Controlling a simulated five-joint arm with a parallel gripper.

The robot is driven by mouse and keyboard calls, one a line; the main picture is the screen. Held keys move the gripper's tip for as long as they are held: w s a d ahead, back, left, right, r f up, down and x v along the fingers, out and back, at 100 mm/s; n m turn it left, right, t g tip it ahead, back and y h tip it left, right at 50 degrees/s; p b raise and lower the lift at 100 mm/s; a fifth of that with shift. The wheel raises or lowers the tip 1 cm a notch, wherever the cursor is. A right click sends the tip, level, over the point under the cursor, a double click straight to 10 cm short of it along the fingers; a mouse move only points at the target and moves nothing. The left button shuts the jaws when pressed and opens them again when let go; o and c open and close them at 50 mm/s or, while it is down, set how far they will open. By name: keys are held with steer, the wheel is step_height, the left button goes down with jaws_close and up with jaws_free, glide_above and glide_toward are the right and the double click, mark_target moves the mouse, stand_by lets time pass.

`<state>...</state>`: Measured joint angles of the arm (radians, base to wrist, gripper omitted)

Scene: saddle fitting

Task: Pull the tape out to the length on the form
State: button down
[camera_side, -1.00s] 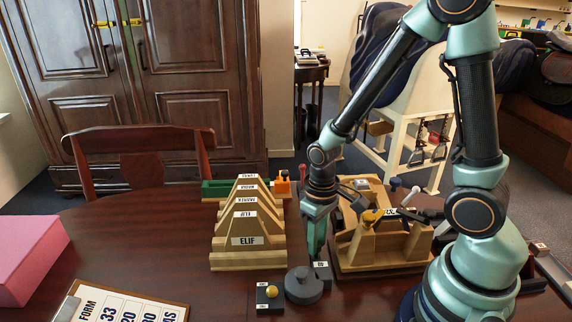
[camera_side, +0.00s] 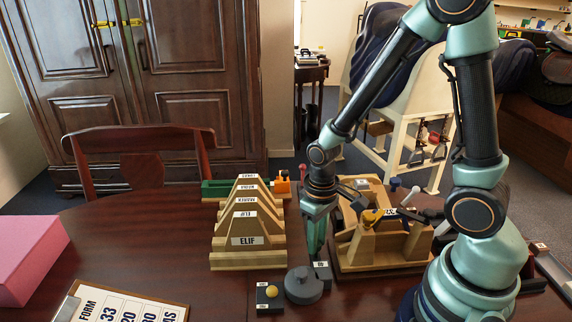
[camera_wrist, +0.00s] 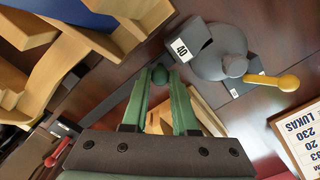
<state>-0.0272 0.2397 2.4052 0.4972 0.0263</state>
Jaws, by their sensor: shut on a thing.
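The tape unit has a round dark grey body (camera_side: 303,286) on the table, with a small labelled block (camera_side: 322,270) on its right. In the wrist view the round body (camera_wrist: 220,52) and the block reading 40 (camera_wrist: 187,42) lie just beyond my fingertips. My gripper (camera_side: 316,250) points down behind the tape unit.
A pink box (camera_side: 28,258) is far left. Table between box and blocks is clear.

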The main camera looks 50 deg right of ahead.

TO BE DONE — Each line in the data that holds the string "joint" should be found and copied.

EXPECTED ANSWER —
Controlling a simulated five-joint arm with a parallel gripper.
`<state>...</state>`: Measured joint angles of the arm (radians, base to wrist, gripper omitted)

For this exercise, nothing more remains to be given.